[Short problem]
Reproduce, word for word, every line from the first one down to the line containing "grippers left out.", and nothing else.

[Provided data]
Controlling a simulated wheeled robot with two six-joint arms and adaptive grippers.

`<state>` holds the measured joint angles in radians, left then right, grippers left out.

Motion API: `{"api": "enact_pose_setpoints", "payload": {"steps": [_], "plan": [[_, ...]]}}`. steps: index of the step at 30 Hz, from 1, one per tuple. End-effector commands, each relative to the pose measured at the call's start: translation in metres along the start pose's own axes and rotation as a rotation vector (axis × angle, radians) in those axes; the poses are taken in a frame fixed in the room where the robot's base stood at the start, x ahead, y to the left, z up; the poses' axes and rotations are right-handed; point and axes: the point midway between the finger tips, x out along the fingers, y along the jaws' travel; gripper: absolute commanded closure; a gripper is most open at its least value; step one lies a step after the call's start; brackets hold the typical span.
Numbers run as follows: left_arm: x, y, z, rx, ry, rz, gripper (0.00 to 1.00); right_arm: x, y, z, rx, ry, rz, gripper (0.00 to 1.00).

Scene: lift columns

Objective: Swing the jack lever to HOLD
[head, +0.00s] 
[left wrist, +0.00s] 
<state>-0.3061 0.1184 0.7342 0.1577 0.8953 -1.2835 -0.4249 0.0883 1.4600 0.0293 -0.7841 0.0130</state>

[Expected answer]
Controlling a simulated wheeled robot with two six-joint arms and adaptive grippers.

`<state>` holds the measured joint angles in radians, left then right, grippers left out.

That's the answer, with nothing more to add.